▶ **Problem to solve**:
Drop every picture, then transcribe the remaining data exactly.

▶ **Information supplied**:
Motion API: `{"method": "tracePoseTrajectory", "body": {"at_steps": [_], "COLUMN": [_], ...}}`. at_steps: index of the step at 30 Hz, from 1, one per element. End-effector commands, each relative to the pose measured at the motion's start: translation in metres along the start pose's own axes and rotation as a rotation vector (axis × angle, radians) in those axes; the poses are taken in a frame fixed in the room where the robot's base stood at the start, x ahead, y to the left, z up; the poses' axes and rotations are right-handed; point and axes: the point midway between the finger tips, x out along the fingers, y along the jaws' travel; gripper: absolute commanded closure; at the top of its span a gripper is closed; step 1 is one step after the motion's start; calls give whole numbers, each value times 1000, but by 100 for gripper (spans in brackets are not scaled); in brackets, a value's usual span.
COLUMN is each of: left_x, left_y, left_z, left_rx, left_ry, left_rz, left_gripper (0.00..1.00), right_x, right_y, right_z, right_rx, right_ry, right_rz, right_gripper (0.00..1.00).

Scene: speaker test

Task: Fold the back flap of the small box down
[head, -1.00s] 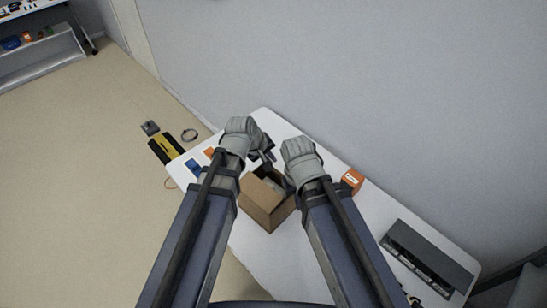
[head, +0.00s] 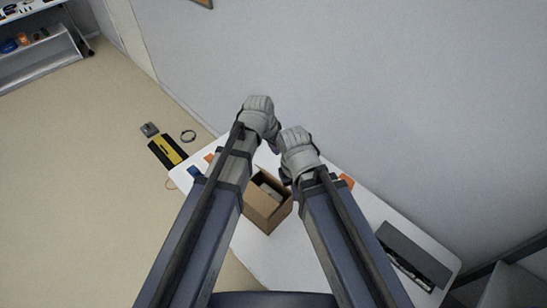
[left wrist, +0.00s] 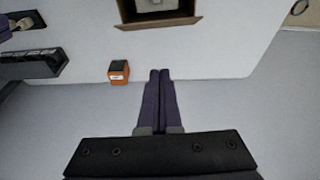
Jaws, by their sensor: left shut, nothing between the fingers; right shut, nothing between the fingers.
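The small brown cardboard box (head: 262,213) stands on the white table, partly covered by my arms in the head view. A grey item shows inside it. In the left wrist view the box is at the top edge, cut off, with a brown strip (left wrist: 160,24) along its lower side; I cannot tell if this is the back flap. My left gripper (left wrist: 160,73) is shut and empty, with its tips apart from the box. In the head view my left gripper (head: 259,117) is beyond the box, and my right gripper (head: 299,155) is lower, with its fingers hidden.
An orange box (left wrist: 119,71) stands on the table (left wrist: 225,50) near its wall-side edge. A long dark grey device (head: 412,255) lies at the table's right end. A yellow and black item (head: 167,151) lies at the left. The wall rises close behind the table.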

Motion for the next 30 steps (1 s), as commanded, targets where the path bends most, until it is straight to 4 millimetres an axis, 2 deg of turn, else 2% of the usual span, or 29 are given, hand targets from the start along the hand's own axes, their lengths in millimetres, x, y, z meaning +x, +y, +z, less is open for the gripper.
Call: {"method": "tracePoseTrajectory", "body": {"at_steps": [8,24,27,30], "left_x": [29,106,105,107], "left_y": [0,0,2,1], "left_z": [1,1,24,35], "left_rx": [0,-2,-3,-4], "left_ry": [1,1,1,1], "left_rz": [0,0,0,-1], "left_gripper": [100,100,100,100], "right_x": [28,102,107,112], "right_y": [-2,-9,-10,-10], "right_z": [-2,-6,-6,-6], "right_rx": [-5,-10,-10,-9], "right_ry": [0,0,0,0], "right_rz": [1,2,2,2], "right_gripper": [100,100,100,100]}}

▶ **Full response**:
Motion API: `{"method": "tracePoseTrajectory", "body": {"at_steps": [_], "COLUMN": [_], ...}}`. at_steps: index of the step at 30 Hz, from 1, one per element. End-effector commands, each relative to the pose measured at the motion's start: translation in metres along the start pose's own axes and rotation as a rotation vector (axis × angle, radians) in those axes; the poses are taken in a frame fixed in the room where the robot's base stood at the start, x ahead, y to the left, z up; the poses' axes and rotations are right-handed; point and axes: the point midway between the finger tips, x out along the fingers, y along the jaws' travel; gripper: absolute commanded closure; at the top of its span a gripper is closed; step 1 is one step after the motion's start; calls give whole numbers, each value times 1000, but by 100 for gripper (spans in brackets are not scaled); in brackets, a value's usual span.
COLUMN is each of: left_x, left_y, left_z, left_rx, left_ry, left_rz, left_gripper (0.00..1.00), right_x, right_y, right_z, right_rx, right_ry, right_rz, right_gripper (0.00..1.00).

Scene: speaker test

Task: Fold the back flap of the small box down
[head, -1.00s] 
[head, +0.00s] 
[left wrist, +0.00s] 
Jaws, by their sensor: left shut, nothing between the fingers; right shut, nothing between the fingers.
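The small brown cardboard box (head: 262,213) stands on the white table, partly covered by my arms in the head view. A grey item shows inside it. In the left wrist view the box is at the top edge, cut off, with a brown strip (left wrist: 160,24) along its lower side; I cannot tell if this is the back flap. My left gripper (left wrist: 160,73) is shut and empty, with its tips apart from the box. In the head view my left gripper (head: 259,117) is beyond the box, and my right gripper (head: 299,155) is lower, with its fingers hidden.
An orange box (left wrist: 119,71) stands on the table (left wrist: 225,50) near its wall-side edge. A long dark grey device (head: 412,255) lies at the table's right end. A yellow and black item (head: 167,151) lies at the left. The wall rises close behind the table.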

Motion for the next 30 steps (1 s), as commanded, targets where the path bends most, until it is straight to 4 millimetres an axis, 2 deg of turn, else 2% of the usual span, or 29 are given, hand targets from the start along the hand's own axes, their lengths in millimetres, x, y, z meaning +x, +y, +z, less is open for the gripper.
Call: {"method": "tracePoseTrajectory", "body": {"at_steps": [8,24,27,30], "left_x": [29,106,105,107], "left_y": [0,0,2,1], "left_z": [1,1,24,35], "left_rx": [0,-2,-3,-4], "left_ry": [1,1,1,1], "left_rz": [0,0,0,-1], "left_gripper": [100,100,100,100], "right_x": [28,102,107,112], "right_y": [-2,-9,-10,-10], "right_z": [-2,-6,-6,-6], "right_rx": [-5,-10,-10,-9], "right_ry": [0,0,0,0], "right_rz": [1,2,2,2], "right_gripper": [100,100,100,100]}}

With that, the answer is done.